Thursday, June 10, 2021

Congestion in applications and interviews, by Arnosti, Johari and Kanoria

 Here's a paper modeling the issue that some labor markets may face congestion related to large numbers of applications followed by costly interviews.

Nick Arnosti, Ramesh Johari, Yash Kanoria (2021) Managing Congestion in Matching Markets. Manufacturing & Service Operations Management 23(3):620-636.

Abstract. "Problem definition: Participants in matching markets face search and screening costs when seeking a match. We study how platform design can reduce the effort required to find a suitable partner. Practical/academic relevance: The success of matching platforms requires designs that minimize search effort and facilitate efficient market clearing.

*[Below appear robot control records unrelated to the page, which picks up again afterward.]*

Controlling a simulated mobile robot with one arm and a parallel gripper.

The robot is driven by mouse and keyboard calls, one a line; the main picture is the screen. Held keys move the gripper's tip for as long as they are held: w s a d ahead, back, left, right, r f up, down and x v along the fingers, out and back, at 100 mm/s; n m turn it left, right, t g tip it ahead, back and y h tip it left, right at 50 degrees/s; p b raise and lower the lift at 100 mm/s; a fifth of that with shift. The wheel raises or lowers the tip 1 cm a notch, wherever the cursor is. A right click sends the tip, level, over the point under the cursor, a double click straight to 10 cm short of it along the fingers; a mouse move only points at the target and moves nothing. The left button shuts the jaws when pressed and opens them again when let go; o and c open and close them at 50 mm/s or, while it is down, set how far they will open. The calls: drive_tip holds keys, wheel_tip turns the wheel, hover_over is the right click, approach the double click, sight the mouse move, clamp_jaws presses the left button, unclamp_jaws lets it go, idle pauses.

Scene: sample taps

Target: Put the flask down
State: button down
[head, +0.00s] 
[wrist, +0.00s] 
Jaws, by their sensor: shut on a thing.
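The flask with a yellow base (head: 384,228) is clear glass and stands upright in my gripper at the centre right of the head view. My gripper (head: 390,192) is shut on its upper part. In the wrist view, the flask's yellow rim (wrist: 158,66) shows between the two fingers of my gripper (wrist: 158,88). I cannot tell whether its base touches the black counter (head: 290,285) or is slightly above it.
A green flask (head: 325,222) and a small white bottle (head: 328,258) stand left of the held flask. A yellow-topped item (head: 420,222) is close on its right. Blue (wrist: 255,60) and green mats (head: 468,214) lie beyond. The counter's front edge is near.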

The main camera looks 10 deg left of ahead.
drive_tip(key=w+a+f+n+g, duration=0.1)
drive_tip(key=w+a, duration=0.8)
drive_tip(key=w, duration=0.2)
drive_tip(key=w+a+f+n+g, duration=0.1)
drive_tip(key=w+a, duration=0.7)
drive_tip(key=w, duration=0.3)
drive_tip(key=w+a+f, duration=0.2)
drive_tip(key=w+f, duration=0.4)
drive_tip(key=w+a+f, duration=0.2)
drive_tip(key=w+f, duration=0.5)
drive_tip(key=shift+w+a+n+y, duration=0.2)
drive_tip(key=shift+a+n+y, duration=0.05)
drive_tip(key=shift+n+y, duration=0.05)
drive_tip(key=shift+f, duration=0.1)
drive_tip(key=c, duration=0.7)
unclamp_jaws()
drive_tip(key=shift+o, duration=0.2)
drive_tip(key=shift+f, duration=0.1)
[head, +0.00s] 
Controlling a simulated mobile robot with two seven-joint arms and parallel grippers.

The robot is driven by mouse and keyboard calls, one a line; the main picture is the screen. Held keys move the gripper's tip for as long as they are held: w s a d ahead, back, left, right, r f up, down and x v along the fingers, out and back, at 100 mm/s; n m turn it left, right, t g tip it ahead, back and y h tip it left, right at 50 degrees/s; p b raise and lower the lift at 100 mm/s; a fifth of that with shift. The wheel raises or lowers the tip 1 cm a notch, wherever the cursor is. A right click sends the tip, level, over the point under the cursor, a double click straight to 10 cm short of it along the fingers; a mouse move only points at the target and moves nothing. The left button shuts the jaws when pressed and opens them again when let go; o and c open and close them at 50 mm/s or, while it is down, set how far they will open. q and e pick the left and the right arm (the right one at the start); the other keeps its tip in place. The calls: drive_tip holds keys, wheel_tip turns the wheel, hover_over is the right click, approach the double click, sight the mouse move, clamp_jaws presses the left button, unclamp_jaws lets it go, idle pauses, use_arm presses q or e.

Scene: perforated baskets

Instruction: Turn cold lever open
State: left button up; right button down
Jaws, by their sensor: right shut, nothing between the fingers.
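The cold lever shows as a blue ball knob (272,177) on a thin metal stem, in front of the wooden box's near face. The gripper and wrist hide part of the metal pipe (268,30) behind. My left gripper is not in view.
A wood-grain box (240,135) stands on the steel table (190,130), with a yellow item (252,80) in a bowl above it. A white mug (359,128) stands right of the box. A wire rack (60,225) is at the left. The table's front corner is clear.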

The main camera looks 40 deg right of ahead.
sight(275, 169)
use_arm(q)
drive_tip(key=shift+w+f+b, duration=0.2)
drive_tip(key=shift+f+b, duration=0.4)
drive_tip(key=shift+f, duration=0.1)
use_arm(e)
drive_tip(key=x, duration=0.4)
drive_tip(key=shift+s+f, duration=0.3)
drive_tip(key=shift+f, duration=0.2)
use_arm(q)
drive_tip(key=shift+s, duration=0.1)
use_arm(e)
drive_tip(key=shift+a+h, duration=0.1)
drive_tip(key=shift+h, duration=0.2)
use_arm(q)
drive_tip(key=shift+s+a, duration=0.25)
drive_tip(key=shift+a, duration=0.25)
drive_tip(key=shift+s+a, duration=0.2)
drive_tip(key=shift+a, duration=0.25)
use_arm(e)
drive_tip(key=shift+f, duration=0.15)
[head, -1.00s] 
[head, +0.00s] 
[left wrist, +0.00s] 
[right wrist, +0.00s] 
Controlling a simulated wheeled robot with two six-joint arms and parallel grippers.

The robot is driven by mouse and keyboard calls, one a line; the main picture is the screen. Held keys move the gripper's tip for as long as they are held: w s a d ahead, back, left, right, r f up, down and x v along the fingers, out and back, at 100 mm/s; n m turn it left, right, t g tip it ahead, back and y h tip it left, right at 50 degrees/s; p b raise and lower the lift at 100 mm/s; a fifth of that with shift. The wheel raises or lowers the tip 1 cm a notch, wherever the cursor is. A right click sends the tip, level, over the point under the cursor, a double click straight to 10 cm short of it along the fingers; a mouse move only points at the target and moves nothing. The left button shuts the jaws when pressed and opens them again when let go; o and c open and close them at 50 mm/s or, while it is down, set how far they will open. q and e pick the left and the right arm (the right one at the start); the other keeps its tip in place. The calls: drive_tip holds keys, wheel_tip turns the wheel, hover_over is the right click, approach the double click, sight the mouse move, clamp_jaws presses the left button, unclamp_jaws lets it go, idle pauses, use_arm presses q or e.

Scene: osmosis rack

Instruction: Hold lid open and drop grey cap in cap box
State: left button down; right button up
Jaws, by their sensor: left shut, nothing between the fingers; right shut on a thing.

"Methodology: We study a game-theoretic model in which “applicants” and “employers” pay costs to search and screen. An important feature of our model is that both sides may waste effort: Some applications are never screened, and employers screen applicants who may have already matched. We prove existence and uniqueness of equilibrium and characterize welfare for participants on both sides of the market. Results: We identify that the market operates in one of two regimes: It is either screening-limited or application-limited. In screening-limited markets, employer welfare is low, and some employers choose not to participate. This occurs when application costs are low and there are enough employers that most applicants match, implying that many screened applicants are unavailable. In application-limited markets, applicants face a “tragedy of the commons” and send many applications that are never read. The resulting inefficiency is worst when there is a shortage of employers. We show that simple interventions—such as limiting the number of applications that an individual can send, making it more costly to apply, or setting an appropriate market-wide wage—can significantly improve the welfare of agents on one or both sides of the market. 

"Managerial implications: Our results suggest that platforms cannot focus exclusively on attracting participants and making it easy to contact potential match partners. A good user experience requires that participants not waste effort considering possibilities that are unlikely to be available. The operational interventions we study alleviate congestion by ensuring that potential match partners are likely to be available.

And from the Conclusion:

"We also compare the effects of an application limit to those of other available levers: either raising application costs or lowering the wage paid to applicants. Although these interventions can lead to thesame aggregate welfare as an application limit, they differ in how they distribute this welfare. Charging fees and lowering wages both increase aggregate welfare at the expense of applicants. Although these interventions may be appropriate for a platform looking to monetize its services or attract more employers, an application limit can yield Pareto improvements in welfare and may be more suitable if the platform is primarily concerned with applicant welfare. These considerations might explain why the tutoring platform TutorZ charges tutors for each potential client that they contact, whereas the dating platforms Coffee Meets Bagel and Tinder limit the number of likes/right swipes permitted in a certain period."